LE REPUBLICAIN NUMERO 60 / DECEMBRE 2006
 Le mardi, 5 décembre 2006, le Chef du Gouvernement d’Union Nationale, Me Yawovi Agboyibo, a ouvert les travaux des états généraux de l’Administration Publique à l’Hôtel Corinthia 2 Février.
Selon Togo Presse, « des spécialistes, membres des centrales syndicales, du patronat et du pouvoir public réfléchissent depuis hier, dans le cadre des travaux des états généraux pour trouver des solutions idoines aux nombreux dysfonctionnements constatés dans l’administration publique togolaise ».
Puis dans son allocution d’ouverture, le Premier Ministre a déclaré :
« Depuis l’accession du Togo à la souveraineté internationale, notre administration a, certes, subi des réformes visant à la rendre plus performante. Mais force est de constater qu’à ce jour, elle demeure inefficace parce que caractérisée par une certaine lourdeur, une certaine lenteur et un laisser-aller inacceptable ».
Déjà, avant ces assises, Agbeyome Kodjo avait identifié les dysfonctionnements comme suit :
« … Ces dysfonctionnements se traduisent par le déclin de l’autorité de l’Etat, l’inefficacité de la fonction publique, l’instrumentalisation de la justice à des fins politiques, l’isolement diplomatique de notre pays , le marasme économique et financier, la gestion patrimoniale et opaque des finances publiques. »
A l’issue des travaux qui ont pris fin samedi dernier, les participants ont pris « un train de mesures et résolutions comme des remèdes appropriés pour faire sortir l’administration du Togo de sa léthargie en la modernisant ».
L’administration publique au sein de laquelle évoluent des hommes et des femmes de tous les domaines du savoir est le plus gros employeur du Togo. Elle dispose de toutes les compétences nécessaires devant lui permettre de cerner et résoudre efficacement tous les problèmes auxquels le pays peut se trouver confronté. Pourquoi demeure–t-elle inefficace malgré les nombreuses réformes ?

Les experts et spécialistes qui ont participé aux états généraux ont certes, eu à rechercher des solutions aux divers maux qui gangrènent notre administration. En attendant que le gouvernement réagisse aux diverses recommandations il nous paraît opportun d’apporter notre contribution au débat d’inefficacité de cette importante machine de l’Etat togolais.
En effet l’administration publique est la plus grande organisation qui s’occupe des activités quotidiennes de tous les agents de l’Etat. Ses activités touchent tous les domaines et affectent la vie de tous les citoyens. L’administration publique est un phénomène aussi vieux que l’Etat.
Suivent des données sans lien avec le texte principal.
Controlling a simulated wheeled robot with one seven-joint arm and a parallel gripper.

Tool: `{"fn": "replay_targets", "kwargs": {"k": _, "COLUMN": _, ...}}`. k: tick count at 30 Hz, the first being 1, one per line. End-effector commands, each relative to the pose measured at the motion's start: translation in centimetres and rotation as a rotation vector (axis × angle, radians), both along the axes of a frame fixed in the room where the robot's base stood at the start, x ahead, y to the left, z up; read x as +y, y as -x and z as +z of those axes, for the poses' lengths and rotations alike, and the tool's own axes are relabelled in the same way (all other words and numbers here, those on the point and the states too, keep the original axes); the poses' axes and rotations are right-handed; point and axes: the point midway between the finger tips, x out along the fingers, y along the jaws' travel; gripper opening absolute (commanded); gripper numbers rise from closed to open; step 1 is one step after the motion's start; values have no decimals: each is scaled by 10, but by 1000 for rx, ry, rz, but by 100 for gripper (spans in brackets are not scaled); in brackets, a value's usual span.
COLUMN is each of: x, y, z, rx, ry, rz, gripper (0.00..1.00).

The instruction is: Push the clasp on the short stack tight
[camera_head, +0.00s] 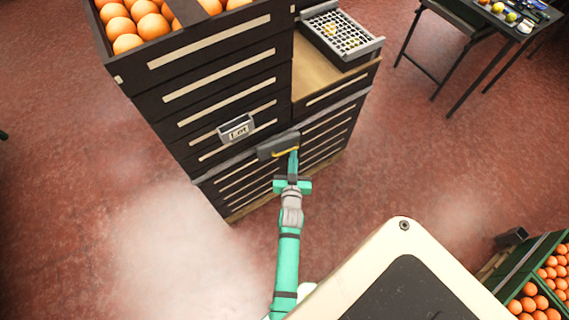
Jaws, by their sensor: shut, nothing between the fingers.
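The short stack of dark slatted crates (335,95) stands on the right, beside a taller stack (215,90) of the same dark crates. A dark grey clasp (272,148) with a yellow edge sits on the front near the junction of the two stacks, at the level of a grey strap. My gripper (293,163) is shut and empty. Its tip is at the clasp's right lower side; I cannot tell whether it touches. How tight the clasp is cannot be seen.
A grid tray (341,40) rests on the short stack. Oranges fill the tall stack's top crate. A table (510,22) stands upper right; a green crate of oranges (518,272) is lower right. Floor at left is clear.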

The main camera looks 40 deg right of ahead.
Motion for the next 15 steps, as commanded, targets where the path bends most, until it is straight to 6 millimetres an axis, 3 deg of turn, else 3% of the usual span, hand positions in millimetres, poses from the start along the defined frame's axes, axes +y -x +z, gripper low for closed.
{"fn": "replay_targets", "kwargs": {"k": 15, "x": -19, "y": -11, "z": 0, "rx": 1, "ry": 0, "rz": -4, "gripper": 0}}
Elle est constituée par l’ensemble des structures et organisations ainsi que des individus qui les animent dans la formulation et la mise en œuvre des politiques et programmes et décisions publics.
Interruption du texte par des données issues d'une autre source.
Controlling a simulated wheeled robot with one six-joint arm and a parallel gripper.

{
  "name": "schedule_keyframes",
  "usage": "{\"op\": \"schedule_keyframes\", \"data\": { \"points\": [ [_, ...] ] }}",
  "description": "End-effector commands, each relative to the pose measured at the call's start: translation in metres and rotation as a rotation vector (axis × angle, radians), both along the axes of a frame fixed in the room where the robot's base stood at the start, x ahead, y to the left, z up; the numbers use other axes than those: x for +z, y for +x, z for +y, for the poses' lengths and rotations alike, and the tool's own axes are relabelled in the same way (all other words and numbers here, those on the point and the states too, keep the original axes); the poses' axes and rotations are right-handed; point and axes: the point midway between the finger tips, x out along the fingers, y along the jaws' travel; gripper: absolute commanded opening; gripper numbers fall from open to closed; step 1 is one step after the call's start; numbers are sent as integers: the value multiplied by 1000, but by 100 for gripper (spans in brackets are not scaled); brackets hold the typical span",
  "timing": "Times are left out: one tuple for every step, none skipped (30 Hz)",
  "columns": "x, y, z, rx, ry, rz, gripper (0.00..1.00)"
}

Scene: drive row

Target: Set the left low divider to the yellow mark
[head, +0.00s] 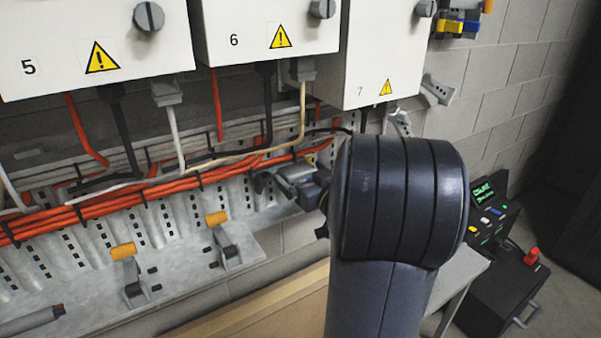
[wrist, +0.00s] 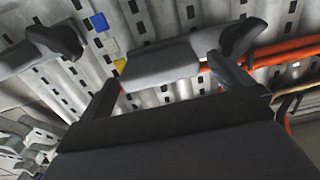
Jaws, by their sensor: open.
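In the wrist view my gripper (wrist: 164,74) is open, with one finger on each side of a grey block with a dark end (wrist: 162,64), which looks like a divider on the slotted metal tray. I cannot tell whether the fingers touch it. A yellow mark (wrist: 120,64) shows at the block's left end. A blue mark (wrist: 98,22) lies farther up and left. A second grey block with a dark end (wrist: 42,48) is at the upper left. In the head view a grey block (head: 296,172) sits by my gripper (head: 316,192), which my arm mostly hides. Which block is the left low divider is unclear.
Orange cables (head: 130,192) run along the slotted tray (head: 165,220) below cabinets 5, 6 and 7. Two orange-handled levers (head: 123,251) (head: 216,218) stand on the lower shelf. A black console (head: 488,215) stands at right. Orange cables also cross the wrist view's right side (wrist: 285,48).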

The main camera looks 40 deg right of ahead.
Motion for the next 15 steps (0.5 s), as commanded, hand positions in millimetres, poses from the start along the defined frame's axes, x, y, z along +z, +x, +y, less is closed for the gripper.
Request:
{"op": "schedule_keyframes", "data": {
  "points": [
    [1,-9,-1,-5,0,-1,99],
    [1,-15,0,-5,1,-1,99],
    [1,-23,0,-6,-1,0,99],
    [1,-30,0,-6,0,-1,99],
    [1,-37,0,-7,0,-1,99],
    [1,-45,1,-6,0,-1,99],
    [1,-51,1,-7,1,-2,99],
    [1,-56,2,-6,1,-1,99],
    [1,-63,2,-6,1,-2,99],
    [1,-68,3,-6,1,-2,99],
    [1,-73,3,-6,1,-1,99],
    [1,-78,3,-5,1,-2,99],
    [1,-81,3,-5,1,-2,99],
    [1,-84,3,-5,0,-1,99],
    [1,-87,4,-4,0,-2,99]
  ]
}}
Dans l’histoire du Togo on peut parler des administrations pré-coloniale, coloniale et post-indépendante de notre pays. Cette dernière est celle qui nous intéresse ; c’est celle dont les états généraux viennent de prendre fin. C’est l’ensemble de toutes les des structures crées par notre pays pour répondre aux besoins divers et variés des citoyens. Toute réflexion concernant l’efficacité de tout cet ensemble doit chercher à déterminer comment ces structures sont gérées et comment les hommes et les femmes qui y évoluent passent leurs temps et utilisent leurs compétences pour répondre aux objectifs et besoins de la société.
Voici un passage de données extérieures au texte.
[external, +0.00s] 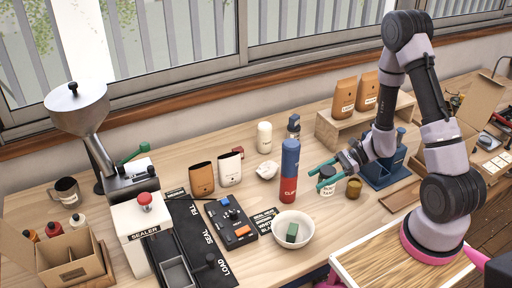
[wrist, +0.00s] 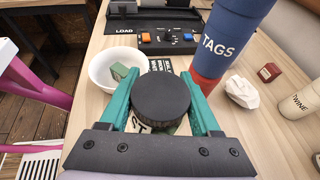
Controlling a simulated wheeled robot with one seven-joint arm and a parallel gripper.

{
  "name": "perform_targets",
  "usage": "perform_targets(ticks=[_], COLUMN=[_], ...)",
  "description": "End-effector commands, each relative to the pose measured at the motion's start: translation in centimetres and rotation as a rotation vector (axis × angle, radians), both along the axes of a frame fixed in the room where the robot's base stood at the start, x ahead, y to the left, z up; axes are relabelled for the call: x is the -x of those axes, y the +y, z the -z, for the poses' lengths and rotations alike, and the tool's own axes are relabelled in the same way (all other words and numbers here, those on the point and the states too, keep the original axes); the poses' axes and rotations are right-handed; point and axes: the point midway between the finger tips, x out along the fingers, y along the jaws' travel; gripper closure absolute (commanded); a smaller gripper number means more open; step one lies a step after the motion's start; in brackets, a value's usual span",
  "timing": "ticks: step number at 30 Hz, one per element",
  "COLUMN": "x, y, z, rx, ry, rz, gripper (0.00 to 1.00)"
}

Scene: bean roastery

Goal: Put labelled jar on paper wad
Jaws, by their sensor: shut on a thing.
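The labelled jar (external: 327,188) has a black lid and a white label with dark print. My gripper (external: 328,174) is shut on it, with the teal fingers on either side. In the wrist view the black lid (wrist: 162,100) fills the space between the fingers, and the lid hides most of the jar. I cannot tell whether its base touches the table. The paper wad (external: 267,170) is a crumpled white lump on the table, left of the jar and beyond the blue and red cylinder. It also shows in the wrist view (wrist: 241,92), right of the jar.
A tall blue and red cylinder (external: 289,170) stands between jar and wad. A white bowl (external: 306,231) with a green block is in front. A brown pot (external: 354,188) is close right of the jar. A cream twine canister (external: 264,137) stands behind the wad.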

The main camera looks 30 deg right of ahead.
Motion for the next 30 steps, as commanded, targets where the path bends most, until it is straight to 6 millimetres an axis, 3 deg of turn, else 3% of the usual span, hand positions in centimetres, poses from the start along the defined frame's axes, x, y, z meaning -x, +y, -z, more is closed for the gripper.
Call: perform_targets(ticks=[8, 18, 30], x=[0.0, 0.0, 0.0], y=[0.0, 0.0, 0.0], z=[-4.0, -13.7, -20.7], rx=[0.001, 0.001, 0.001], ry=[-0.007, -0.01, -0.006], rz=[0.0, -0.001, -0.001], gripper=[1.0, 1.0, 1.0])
Depuis que l’armée est entrée dans la vie politique du Togo, elle a adopté un comportement qui a beaucoup affecté l’appareil administratif. Sous un prétexte fallacieux de remédier à un déséquilibre régional né de la colonisation, on a institué de nouvelles méthodes non orthodoxes qui ont engendré de sérieuses tares dans l’administration publique togolaise. Elles ont pour noms régionalisme, tribalisme, népotisme, favoritisme, lasser-aller et corruption. A propos de la corruption le feu président Eyadema avait déclaré lors de l’ouverture d’un congrès des agents de la fonction publique en octobre 1982 ce qui suit :
« Nous savons que dans l’étude des projets qui leur sont soumis, ce qui importe avant tout c’est l’intérêt personnel, leurs pots-de-vin, leurs commissions qu’ils vont recevoir des promoteurs d’une manière ou d’une autre. Ils ne se préoccupent pas de l’intérêt de la population ou de la rentabilité des projets ».
Les maux qui minent notre administration publique sont certainement les conséquences nocives d’une politique dictatoriale qui a fait du Togo, selon les termes de Kwassi Klutse, « un Etat au fonctionnement archaïque ».

Dès les premiers jours glorieux du parti unique, il suffisait d’être un bon militant pour prétendre à un bon poste de responsabilité au mépris de toute considération de compétence. Ce critère partisan s’est couplé du facteur de népotisme. Partout, on pouvait trouver des individus d’un même village ou d’une même région dans les départements ministériels depuis le poste de ministre jusqu’à celui de planton. Dans ces conditions, les responsables secondaires n’avaient pas d’autorité sur leurs agents qui étaient considérés comme des protégés. La hiérarchie n’est plus respectée. Les cousins étaient devenus des obstacles au bon fonctionnement des services au sein desquels ils évoluaient. Il fut un temps, les remaniements ministériels qui intervenaient sous la houlette du Rassemblement du Peuple Togolais avaient respecté et encouragé le régionalisme et le tribalisme. On avait tendance à remplacer un ministre issu d’une certaine région par un autre de la même région. Et chacun s’évertuait de s’entourer des siens.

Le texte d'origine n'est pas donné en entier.